BEGIN Supplied entries

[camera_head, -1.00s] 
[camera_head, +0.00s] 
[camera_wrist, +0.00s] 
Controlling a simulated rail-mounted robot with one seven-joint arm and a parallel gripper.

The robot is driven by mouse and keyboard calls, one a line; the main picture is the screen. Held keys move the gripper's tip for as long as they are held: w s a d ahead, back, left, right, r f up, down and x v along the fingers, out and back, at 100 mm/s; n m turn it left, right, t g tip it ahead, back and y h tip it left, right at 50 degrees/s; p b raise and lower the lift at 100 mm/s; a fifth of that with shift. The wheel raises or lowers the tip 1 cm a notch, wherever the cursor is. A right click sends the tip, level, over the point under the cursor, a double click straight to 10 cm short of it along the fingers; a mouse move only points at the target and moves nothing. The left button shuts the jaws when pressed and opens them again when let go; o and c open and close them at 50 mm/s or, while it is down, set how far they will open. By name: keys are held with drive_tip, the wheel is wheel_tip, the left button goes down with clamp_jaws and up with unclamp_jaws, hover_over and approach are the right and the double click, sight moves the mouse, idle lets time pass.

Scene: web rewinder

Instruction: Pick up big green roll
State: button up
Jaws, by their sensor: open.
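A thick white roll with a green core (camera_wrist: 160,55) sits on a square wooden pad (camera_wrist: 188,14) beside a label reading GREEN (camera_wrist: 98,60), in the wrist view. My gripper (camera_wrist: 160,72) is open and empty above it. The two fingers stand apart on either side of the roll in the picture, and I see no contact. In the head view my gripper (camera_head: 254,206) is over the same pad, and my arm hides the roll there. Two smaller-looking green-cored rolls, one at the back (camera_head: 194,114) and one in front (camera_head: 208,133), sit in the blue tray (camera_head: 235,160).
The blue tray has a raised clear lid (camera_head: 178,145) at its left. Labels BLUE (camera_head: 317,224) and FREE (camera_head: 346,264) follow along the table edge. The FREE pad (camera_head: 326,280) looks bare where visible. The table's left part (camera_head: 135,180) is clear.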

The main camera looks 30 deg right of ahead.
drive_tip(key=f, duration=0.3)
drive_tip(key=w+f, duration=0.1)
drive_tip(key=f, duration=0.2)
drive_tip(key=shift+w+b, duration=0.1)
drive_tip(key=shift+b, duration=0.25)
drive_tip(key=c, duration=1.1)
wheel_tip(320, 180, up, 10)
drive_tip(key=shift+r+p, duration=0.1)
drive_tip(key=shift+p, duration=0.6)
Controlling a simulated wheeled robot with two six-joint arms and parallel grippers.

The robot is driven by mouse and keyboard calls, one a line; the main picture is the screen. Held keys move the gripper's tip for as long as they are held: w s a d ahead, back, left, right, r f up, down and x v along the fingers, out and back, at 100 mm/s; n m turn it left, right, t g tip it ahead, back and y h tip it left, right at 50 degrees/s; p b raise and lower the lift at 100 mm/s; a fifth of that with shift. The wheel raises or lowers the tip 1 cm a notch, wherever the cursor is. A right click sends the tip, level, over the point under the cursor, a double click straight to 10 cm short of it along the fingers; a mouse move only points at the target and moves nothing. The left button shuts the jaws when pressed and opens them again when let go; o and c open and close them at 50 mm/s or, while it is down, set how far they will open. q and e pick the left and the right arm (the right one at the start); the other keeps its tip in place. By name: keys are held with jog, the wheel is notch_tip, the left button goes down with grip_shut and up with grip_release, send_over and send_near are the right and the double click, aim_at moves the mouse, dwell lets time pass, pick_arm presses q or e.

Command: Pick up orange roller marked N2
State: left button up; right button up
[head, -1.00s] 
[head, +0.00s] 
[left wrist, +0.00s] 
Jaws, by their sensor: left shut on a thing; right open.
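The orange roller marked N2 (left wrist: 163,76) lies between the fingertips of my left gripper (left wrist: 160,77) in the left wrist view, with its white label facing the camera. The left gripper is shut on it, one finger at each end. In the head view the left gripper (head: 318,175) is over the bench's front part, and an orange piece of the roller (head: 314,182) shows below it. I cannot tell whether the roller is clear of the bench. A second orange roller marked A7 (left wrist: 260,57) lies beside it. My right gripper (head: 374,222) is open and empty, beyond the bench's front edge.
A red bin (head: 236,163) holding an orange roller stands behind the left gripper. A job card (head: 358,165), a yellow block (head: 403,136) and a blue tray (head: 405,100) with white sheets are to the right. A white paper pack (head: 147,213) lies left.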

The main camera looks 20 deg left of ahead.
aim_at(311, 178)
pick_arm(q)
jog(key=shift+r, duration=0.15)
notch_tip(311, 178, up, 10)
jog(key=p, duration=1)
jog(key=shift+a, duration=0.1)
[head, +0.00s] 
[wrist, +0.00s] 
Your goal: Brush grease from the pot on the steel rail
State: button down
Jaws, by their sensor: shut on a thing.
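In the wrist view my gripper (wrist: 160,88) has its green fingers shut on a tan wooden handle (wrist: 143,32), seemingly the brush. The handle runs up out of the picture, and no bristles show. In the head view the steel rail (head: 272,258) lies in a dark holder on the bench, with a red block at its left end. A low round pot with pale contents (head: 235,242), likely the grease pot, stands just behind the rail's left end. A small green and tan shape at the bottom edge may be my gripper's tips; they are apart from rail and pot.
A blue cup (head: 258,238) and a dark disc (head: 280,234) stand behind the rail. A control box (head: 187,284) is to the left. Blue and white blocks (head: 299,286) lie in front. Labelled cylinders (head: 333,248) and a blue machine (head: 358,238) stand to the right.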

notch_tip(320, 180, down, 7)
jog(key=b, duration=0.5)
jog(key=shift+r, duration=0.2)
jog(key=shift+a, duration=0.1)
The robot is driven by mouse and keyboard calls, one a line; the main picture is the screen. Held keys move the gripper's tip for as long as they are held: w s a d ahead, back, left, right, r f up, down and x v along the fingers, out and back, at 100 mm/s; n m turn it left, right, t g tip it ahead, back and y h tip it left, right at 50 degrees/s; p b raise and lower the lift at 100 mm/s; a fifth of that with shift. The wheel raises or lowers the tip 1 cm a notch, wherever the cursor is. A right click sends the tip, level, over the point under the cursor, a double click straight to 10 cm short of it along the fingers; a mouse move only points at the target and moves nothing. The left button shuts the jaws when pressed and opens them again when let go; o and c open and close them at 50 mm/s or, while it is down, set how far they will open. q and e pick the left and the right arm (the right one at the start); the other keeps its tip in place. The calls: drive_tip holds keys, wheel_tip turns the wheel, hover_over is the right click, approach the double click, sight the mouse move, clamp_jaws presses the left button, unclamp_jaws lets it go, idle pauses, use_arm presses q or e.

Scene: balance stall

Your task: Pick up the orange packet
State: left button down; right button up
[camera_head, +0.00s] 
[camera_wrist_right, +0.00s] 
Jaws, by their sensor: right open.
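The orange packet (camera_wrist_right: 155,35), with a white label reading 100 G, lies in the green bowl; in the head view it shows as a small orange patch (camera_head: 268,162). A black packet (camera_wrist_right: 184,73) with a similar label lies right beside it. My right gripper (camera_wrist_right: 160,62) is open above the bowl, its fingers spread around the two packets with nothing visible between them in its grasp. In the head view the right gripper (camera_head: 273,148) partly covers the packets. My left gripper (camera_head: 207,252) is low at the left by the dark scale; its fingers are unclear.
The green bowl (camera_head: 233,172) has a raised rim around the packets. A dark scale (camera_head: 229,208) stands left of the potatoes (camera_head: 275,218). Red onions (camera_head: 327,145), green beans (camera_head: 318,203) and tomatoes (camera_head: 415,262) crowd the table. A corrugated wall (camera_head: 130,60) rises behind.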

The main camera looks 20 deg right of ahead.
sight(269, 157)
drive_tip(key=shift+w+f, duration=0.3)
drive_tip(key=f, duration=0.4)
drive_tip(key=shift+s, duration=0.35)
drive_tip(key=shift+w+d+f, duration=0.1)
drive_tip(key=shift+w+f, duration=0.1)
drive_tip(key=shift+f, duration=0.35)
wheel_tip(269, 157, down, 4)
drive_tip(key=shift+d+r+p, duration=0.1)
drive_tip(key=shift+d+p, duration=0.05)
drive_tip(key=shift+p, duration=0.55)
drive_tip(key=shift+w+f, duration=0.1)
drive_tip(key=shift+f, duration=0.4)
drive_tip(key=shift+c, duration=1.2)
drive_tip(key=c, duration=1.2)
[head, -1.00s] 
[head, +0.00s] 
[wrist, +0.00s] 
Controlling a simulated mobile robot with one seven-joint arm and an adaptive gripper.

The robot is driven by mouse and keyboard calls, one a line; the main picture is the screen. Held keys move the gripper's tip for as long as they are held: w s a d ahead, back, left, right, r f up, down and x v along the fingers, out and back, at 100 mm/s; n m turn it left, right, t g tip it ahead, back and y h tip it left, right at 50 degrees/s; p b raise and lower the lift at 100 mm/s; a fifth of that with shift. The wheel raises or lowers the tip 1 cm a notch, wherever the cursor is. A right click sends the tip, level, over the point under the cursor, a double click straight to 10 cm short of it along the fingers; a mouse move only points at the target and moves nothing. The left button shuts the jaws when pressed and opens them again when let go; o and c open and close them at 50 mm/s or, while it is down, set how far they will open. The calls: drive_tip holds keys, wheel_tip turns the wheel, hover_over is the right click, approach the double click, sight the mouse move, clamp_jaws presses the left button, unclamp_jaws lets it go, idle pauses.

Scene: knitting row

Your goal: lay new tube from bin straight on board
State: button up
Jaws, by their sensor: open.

END Supplied entries

Exercise prompt
Pull out and copy each line containing the string "Scene".

Full output
Scene: web rewinder
Scene: balance stall
Scene: knitting row

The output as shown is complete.